In time I regained my hearing and good humour, and decided I was well enough to venture outside my house again. I think it was less than half an hour before I was in a car accident. Since then, I’ve been shut inside my home with the doors locked and the blinds drawn. [i]

Of course, this has given me time to complete the second chapter of my thesis which (I think I may have mentioned earlier) is a comparison of Shakespeare’s As You Like It and the second of Jonson’s “late” plays, The New Inn.

The New Inn is a fascinating text to read because it, more than Jonson’s other Caroline plays, takes the subject of theatre as its focus. Here’s is Jonson’s “Argument” to the play: [ii]

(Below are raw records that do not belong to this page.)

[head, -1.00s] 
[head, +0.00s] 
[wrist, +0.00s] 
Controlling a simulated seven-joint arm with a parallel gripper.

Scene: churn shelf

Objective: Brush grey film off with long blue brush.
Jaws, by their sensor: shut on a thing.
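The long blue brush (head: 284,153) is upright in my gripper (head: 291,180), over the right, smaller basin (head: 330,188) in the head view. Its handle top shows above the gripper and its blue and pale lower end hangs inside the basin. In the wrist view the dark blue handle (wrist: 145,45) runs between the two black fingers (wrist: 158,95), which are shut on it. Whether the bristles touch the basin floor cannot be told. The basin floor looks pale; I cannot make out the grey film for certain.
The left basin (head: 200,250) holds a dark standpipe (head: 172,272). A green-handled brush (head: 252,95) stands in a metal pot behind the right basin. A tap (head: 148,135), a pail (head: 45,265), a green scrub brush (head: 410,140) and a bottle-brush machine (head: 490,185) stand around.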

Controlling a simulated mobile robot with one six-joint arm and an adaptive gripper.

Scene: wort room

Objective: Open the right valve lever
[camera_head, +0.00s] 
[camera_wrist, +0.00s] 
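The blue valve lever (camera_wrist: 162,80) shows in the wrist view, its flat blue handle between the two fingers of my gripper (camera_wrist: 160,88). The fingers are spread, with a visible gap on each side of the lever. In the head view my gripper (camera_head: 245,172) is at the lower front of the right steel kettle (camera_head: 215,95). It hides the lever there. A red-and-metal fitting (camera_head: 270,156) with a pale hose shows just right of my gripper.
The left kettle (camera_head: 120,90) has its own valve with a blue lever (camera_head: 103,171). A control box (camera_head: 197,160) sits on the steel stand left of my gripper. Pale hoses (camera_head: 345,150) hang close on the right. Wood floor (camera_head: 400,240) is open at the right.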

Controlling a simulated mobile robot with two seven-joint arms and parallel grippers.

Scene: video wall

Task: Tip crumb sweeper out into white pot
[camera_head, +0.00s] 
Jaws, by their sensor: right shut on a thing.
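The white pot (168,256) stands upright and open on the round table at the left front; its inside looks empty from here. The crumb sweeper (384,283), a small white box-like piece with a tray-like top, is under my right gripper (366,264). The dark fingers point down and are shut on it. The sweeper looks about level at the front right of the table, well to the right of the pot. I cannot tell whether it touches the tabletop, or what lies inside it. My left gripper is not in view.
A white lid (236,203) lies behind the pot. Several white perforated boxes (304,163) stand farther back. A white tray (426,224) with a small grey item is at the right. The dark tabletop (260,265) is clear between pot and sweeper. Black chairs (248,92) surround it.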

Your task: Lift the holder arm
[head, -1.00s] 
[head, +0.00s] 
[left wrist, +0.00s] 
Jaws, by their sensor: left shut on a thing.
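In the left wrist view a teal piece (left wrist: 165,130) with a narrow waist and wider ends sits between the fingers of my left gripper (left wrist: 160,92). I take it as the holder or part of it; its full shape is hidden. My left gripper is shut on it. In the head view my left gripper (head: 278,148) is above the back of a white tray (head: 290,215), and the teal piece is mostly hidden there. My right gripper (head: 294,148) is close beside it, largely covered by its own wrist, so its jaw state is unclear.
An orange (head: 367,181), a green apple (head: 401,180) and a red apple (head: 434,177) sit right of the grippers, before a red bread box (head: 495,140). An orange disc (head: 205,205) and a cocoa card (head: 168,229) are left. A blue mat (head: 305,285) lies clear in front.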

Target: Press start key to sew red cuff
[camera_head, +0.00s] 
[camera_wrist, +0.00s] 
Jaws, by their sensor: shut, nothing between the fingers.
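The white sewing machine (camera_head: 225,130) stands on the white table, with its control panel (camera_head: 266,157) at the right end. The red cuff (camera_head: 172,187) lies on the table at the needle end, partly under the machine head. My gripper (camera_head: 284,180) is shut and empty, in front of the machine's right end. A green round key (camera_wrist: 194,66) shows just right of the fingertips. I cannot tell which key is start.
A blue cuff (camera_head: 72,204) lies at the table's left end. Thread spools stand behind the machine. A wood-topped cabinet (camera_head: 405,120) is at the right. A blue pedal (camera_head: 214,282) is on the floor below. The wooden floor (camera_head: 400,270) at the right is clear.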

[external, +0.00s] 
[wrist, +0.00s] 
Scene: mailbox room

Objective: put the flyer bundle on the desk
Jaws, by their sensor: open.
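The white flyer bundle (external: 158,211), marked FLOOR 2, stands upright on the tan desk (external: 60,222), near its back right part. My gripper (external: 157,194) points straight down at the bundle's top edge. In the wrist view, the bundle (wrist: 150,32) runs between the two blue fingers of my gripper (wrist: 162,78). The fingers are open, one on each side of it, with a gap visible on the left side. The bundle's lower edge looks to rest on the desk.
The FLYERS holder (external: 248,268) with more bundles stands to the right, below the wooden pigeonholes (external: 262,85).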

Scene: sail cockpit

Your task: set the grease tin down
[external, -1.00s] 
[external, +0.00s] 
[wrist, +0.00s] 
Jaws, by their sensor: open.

The Lord Frampul, a noble gentleman, well educated, and bred a scholar in Oxford, was married young, to a virtuous gentlewoman, Sylla’s daughter of the south, whose worth, though he truly enjoyed, he could never rightly value; but as many green husbands (given over to their extravagent delights and peccant humours of their own,) occasioned in his overloving wife so deep a melancholy, by his leaving her in the time of her lying-in of her second daughter, she having brought him only two daughters, Frances and Laetitia: and (out of her hurt fancy) interpreting that to be a cause of her husband’s coldness of affection, her not being blest with a son, took resolution with herself, after her month’s time, and thanksgiving rightly in the church, to quit her home, with a vow never to return, till by reducing her lord, she could bring a wished happiness to the family.

He in the meantime returning, and hearing of this departure of his lady, began, though over-late, to resent the injury he had done her: and out of his cock-brain’d resolution, entered into as solemn a quest of her. Since when, neither of them had been heard of. But the eldest daughter, Frances, by the title of Lady Frampul, enjoyed the estate, her sister being lost young, and is the sole relict of her family. Here begins our comedy. (426)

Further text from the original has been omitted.